People die but sometimes you don’t know

It’s that time of year. Time to write Xmas cards. We continue to do this because there’s people out there whom we know and we want to tell that we remember them. An email is just a little bit too easy and informal. Every year we have to review the list and, sadly, update it to reflect those who’ve died.

We send very few cards to the previous generation of our families, that’s hardly surprising with Juni and I both being in our 70s, but one of these is to Thelma Kelsall. We’ve known that her husband Ron died in 2013 but we’ve heard nothing from Thelma for a couple of years. Is she still with us?

A call on the phone number we have for them ended with a dead line but of course nowadays we have Google. A quick search linked me to https://funeral-notices.co.uk/notice/kelsall/1807496 which told me that she passed away in April 2018.

Thelma was my father’s cousin and Juni and I looked her up in October 2004 during a visit we made to Deeside to capture a few photographic memories of where I grew up.

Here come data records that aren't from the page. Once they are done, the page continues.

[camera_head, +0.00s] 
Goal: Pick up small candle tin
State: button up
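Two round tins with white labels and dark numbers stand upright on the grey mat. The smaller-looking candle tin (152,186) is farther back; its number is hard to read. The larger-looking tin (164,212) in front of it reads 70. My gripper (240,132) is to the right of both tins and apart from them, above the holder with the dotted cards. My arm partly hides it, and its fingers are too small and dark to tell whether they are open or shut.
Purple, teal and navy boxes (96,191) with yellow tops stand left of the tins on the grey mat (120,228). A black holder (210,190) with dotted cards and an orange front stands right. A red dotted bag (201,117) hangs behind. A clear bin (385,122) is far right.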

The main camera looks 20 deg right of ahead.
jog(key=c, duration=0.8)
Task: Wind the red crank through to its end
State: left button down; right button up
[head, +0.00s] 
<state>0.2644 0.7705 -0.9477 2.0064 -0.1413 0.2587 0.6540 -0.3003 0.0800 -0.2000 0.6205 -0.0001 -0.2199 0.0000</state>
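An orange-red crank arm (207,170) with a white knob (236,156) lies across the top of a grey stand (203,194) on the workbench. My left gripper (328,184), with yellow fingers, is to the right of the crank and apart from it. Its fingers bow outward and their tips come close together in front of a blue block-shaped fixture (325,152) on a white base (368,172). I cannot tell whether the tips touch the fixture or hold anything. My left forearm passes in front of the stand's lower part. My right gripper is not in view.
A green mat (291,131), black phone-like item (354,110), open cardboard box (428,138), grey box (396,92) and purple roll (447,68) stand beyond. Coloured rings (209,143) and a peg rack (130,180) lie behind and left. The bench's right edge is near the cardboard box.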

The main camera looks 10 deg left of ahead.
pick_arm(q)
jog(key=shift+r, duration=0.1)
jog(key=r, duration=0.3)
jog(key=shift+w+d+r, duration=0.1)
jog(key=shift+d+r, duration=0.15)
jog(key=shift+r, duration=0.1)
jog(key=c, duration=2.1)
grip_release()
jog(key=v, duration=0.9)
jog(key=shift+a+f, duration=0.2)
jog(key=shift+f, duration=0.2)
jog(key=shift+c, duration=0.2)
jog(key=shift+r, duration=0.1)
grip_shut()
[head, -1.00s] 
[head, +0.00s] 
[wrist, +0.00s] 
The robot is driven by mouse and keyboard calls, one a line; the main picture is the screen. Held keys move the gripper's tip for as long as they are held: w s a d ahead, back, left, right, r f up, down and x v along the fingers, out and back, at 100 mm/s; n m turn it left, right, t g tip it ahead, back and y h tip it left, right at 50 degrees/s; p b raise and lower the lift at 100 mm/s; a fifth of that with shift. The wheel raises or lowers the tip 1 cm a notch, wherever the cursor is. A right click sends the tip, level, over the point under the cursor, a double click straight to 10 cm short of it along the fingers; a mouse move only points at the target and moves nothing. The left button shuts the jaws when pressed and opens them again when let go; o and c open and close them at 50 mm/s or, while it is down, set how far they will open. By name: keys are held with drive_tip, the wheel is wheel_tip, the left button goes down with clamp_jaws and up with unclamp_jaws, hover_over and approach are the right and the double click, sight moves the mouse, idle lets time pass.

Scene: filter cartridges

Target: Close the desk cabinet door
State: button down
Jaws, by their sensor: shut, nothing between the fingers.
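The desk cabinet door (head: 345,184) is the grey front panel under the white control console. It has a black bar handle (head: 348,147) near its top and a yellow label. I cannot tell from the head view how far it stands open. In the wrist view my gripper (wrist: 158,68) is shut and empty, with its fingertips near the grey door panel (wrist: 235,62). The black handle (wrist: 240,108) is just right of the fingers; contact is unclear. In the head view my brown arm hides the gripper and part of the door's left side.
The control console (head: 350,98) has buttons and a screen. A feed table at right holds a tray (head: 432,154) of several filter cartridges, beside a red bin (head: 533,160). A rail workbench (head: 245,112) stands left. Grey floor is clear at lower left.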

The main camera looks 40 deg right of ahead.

She was still living in the same house that I remembered from the 1960s (90 Kelsterton Road) and although she and Ron would have been in their 70s then they both seemed to be in robust health. Check out the photograph above.

Thelma’s father would have been a man I called Uncle Ronald and he and his family lived in Taliesin Avenue at the top of Plymouth Street in Shotton. It was a pleasantly symmetrical bungalow with a dormer bedroom and a unique circular approach to the front door and it commanded a view straight down Plymouth Street. Google Maps tells me that it’s still there and appears to be largely unaltered. Google also tells me that a Ron Jenkins drove a lorry during the 1947 bus strike and that there’s a photograph of a(nother) Ron Jenkins at the No 2 steelworks in Shotton in 1948. In its 26 Feb (19)14 edition the Flintshire Observer reports a Ronald Jenkins receiving a prize at Rivertown Congregational Church. Not exactly exhaustive research but I guess it adds up.

My grandfather, Richard Jenkins, lived in Plymouth Street when I was growing up and his father ‘Grandad John’ lived a little further down with his wife. I don’t remember anything of them but I do remember visits to darkened rooms where very old people lay in bed. They must both have died in around about 1950. There are too many John Jenkinses in this world for Google to be any use to elicit any more information about them

When we were chatting to Thelma she said, almost in passing, something like ‘of course my father and your grandfather didn’t go to Philadelphia’. After a little light cross examination she revealed that Ronald and Richard’s father and some of the family went to the US. The father returned but some of the family stayed. Sadly a Google search of ‘Jenkins, Philadelphia’ isn’t much help.

I was gobsmacked. Why did I not know about this and why did it never turn up in conversation? My grandfather often talked about his childhood and growing up in Swansea. I knew of his two brothers (Victor was the second and I’m guessing that he moved into his father’s house when he died) but there was never any mention of any more and certainly no mention of a jaunt across the pond.